(Exercise instructions) Filter the records below and copy every line containing the word "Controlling".

>> Begin Data section

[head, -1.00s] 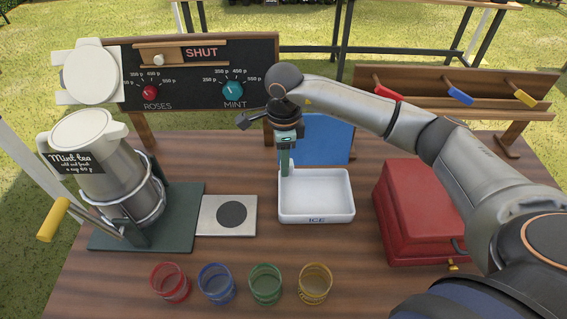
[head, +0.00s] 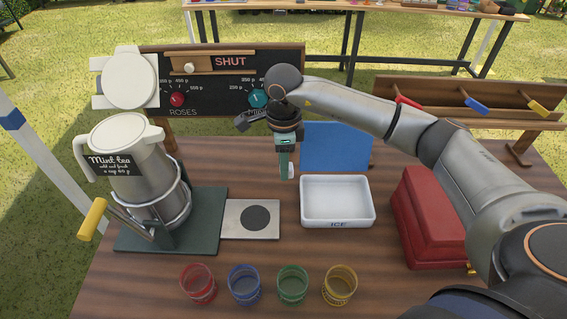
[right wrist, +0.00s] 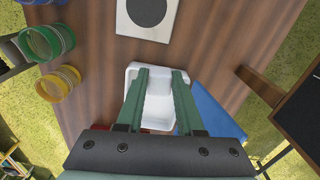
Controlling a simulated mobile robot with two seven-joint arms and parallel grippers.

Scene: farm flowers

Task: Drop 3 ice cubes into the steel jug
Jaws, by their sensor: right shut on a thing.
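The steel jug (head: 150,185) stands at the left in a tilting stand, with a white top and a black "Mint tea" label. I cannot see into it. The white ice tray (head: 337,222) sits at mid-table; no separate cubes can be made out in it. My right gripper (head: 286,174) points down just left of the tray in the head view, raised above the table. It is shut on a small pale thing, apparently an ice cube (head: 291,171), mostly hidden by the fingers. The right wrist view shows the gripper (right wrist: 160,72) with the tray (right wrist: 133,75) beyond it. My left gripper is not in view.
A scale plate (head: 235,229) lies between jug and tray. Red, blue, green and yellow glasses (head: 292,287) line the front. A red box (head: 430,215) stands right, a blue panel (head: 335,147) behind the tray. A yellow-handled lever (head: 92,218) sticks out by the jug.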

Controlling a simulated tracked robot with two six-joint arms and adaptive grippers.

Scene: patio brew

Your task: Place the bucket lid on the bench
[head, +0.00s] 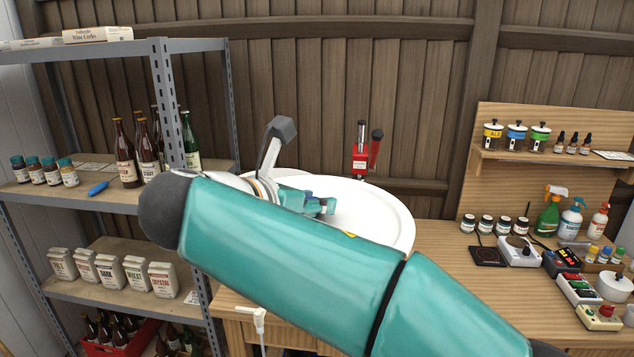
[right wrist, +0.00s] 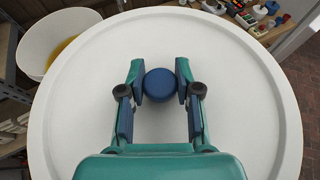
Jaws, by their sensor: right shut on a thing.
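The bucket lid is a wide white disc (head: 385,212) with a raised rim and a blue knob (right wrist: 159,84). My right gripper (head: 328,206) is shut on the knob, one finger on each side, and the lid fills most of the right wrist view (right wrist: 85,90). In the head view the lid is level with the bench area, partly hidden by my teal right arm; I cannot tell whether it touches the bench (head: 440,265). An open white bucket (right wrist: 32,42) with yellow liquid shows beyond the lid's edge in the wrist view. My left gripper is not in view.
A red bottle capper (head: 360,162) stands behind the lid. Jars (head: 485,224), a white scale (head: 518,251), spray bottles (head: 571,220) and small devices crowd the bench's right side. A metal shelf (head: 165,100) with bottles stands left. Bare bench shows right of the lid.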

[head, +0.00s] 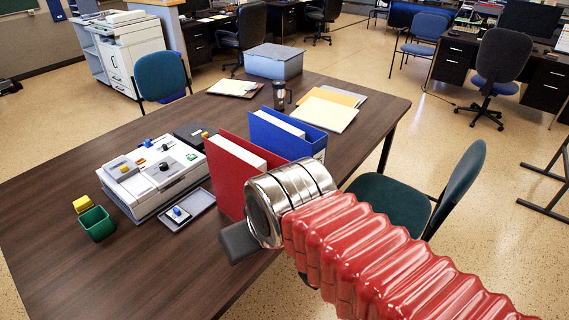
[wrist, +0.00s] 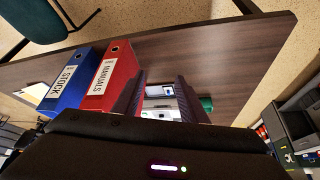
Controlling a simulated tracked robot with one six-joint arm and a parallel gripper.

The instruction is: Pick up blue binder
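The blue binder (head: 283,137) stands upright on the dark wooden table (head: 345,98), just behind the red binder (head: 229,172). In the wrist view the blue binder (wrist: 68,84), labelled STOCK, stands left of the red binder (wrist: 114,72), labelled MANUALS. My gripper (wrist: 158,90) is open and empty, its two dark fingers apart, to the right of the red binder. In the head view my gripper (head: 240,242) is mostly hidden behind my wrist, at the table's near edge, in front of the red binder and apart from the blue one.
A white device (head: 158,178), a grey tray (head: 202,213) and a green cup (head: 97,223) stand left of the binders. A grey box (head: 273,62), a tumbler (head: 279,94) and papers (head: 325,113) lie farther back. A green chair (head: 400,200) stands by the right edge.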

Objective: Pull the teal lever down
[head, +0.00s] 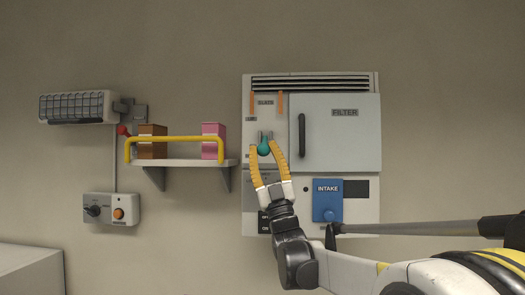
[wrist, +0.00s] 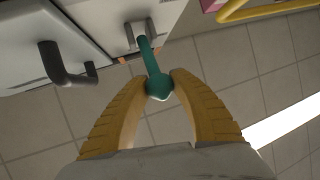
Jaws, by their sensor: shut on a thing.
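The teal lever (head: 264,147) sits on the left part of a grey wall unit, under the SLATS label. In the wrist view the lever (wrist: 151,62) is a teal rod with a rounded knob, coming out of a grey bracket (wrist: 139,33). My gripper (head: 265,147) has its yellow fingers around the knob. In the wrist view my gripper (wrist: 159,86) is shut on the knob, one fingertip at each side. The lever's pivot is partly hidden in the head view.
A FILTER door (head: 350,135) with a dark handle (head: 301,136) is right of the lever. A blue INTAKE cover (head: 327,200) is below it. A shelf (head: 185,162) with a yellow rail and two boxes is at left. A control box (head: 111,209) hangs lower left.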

>> End Data section
>> Begin Data section

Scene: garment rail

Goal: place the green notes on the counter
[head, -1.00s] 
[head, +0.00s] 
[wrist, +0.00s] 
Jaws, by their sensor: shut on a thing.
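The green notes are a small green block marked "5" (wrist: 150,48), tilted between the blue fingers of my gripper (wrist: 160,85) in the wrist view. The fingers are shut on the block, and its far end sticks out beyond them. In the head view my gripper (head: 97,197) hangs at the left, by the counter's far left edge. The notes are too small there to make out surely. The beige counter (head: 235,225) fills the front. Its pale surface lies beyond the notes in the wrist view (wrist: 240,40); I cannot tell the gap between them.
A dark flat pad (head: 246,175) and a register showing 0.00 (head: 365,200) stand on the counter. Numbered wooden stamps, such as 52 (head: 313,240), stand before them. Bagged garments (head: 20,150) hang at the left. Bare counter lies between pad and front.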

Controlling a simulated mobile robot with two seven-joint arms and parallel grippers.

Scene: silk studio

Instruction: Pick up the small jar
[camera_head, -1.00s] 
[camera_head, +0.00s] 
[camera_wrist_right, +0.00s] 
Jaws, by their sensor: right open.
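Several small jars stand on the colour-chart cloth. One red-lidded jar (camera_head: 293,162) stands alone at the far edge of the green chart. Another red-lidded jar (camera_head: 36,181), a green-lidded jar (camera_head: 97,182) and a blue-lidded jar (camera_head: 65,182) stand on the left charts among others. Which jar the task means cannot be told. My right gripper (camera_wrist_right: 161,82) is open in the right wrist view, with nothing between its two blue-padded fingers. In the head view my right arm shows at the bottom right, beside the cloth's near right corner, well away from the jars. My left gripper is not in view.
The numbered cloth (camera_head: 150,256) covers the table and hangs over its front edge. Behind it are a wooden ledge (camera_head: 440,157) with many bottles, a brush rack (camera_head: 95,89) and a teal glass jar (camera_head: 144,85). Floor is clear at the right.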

>> End Data section

(In response)
Controlling a simulated mobile robot with two seven-joint arms and parallel grippers.
Controlling a simulated tracked robot with two six-joint arms and adaptive grippers.
Controlling a simulated tracked robot with one six-joint arm and a parallel gripper.
Controlling a simulated mobile robot with two seven-joint arms and parallel grippers.

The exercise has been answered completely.